Amazing RPN calculator discovered



#35

I just found this incredible scientific RPN calculator from xxxxx, made in Japan in 1982.

The specification sheet reads like a dream:

Floating Point 1.00000000001E-1024 ... 9.9999999999E1024

12 digits accuracy on most functions, some only 10 digits

Double wide ENTER key

DISP key shows "height" of stack

12 Memories

Statistical functions

And - it is not in db's photo collection ;-))

Your bet?

Regards,
Joerg


#36

Omron, I'd guess? I don't think Sharp/Casio/Toshiba ever bothered with RPN, but I know Omron made some RPN models. Anyhow, sounds like a nice acquisition.

#37

You found a Panasonic.
Pinche puta malcreado avericioso.

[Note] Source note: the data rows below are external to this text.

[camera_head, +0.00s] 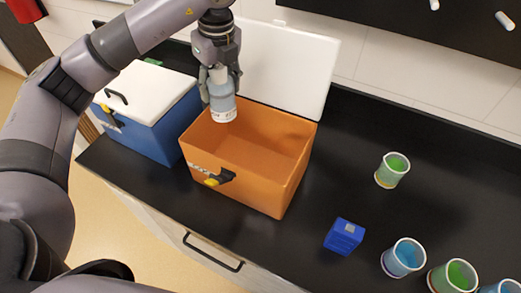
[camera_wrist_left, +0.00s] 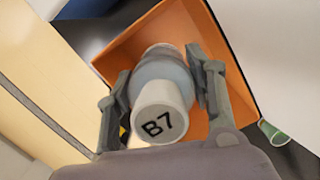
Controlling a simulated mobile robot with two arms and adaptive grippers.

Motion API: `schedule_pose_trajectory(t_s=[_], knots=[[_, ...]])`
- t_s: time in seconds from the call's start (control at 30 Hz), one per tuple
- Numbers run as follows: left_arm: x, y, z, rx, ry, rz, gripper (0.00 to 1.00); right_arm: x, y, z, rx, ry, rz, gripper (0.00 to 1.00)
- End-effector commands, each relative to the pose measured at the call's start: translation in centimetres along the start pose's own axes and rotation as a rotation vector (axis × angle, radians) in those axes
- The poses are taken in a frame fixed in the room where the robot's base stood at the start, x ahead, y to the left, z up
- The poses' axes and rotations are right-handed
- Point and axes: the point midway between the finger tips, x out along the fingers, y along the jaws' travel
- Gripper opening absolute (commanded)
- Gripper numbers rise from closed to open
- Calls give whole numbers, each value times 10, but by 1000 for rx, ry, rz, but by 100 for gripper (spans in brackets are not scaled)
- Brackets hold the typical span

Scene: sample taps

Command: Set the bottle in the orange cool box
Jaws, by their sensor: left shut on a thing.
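The bottle (camera_head: 222,98), pale blue with a white band, is held roughly upright in my left gripper (camera_head: 220,82), whose fingers are shut on its sides. In the left wrist view the bottle's white cap (camera_wrist_left: 160,122) reads "B7", between the fingers of the left gripper (camera_wrist_left: 163,85). The orange cool box (camera_head: 240,175) stands open on the black counter with its white lid raised behind. The bottle is over the left back part of the box opening; its height above the floor of the box is hard to tell. The box's inside (camera_wrist_left: 135,45) also shows in the wrist view. My right gripper is not visible.
A blue cool box (camera_head: 150,138) with a shut white lid stands left of the orange one. On the right are a small blue block (camera_head: 343,236) and several cups with green or blue contents, one green cup (camera_head: 391,170) further back. The counter (camera_head: 345,140) between is clear.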

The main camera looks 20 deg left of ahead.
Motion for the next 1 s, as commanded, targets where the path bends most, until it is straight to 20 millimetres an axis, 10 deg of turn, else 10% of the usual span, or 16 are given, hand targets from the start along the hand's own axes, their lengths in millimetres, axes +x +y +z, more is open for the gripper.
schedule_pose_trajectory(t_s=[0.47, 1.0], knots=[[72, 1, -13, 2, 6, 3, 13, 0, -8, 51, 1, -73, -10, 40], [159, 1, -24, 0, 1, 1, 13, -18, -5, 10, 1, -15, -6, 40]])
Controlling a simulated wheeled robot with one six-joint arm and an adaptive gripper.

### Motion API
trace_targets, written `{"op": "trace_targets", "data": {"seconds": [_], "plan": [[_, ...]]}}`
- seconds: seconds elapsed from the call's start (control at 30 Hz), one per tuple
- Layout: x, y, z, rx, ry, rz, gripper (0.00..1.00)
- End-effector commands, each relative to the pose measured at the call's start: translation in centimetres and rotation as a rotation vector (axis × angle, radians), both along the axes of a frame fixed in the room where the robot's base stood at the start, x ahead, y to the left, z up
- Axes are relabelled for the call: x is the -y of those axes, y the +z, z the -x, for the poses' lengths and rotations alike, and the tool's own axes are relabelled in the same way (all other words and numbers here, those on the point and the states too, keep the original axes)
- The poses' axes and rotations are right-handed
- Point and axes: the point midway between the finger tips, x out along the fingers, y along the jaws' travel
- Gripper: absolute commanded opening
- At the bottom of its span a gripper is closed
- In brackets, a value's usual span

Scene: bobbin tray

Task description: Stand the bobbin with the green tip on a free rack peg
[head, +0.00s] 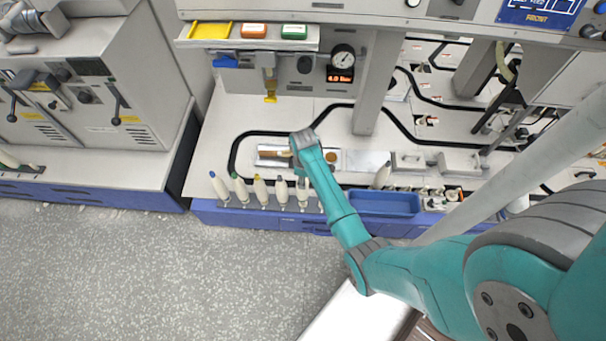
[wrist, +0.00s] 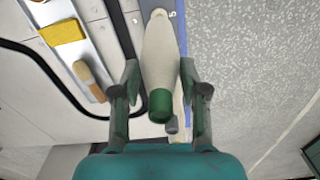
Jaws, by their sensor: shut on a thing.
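My gripper (wrist: 158,88) is shut on a cream bobbin with a green tip (wrist: 160,65). The green end is near my palm and the pale body points away, towards the rack edge marked 5. In the head view this bobbin (head: 302,190) hangs below my gripper (head: 303,175), roughly upright, at the right end of the bobbin row; its tip is hidden there. I cannot tell whether its foot touches a peg. The rack (head: 245,205) runs along the bench's front edge. A grey-tipped bobbin (wrist: 172,126) shows partly behind the held one.
A blue bin (head: 385,204) lies to the right. Behind is a metal tray (wrist: 77,38) with a brush (wrist: 90,80) and a yellow block (wrist: 62,31).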

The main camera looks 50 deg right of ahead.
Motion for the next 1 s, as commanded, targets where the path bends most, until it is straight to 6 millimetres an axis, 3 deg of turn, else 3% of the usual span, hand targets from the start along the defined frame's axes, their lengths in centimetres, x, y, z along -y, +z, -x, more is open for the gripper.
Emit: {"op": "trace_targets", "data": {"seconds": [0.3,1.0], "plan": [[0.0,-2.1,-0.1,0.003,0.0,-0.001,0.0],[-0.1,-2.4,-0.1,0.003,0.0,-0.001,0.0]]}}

I'll trade you my TI 150 for it.


#38

Deal....

Quasar HHC-1400 with RPN ROM ;-))

Regards,
Joerg


#39

Joerg,

Are you referring to their version of FORTH called SNAP?

-Katie


#40

Katie,

I'm not sure - it might be based on Forth...
See the pictures below.

Regards,
Joerg


#41

I'm almost certain that this is SNAP, and it's the built-in language on this machine. It has BASIC too, but that was on a plug in ROM.

-Katie

#42

Katie,

We shouldn't talk too much about Forth - it reveals our age ;-))

I finished my diploma of Electrical Engineering in 1986 in Stuttgart and worked as a freelancer for companies like Bosch, AGIE and EPSON before joining a "Rapid Protoyping" company in Switzerland in 1990. In the years before 1990 I programmed microcontrollers (I-8085, HD6303) in Assembler and the famous Epson HC-20 in Basic.

My project in Switzerland were the Main-Controller and Display-Controller boards of a desktop blood analyzer, a total of 12 (!) microcontrollers. The smallest ones were National Semi Cops400, the larger ones nice NEC V25's. Every single controller was programmed in Forth, we teamed up with Mr. Flesch from Forth Systems in Germany.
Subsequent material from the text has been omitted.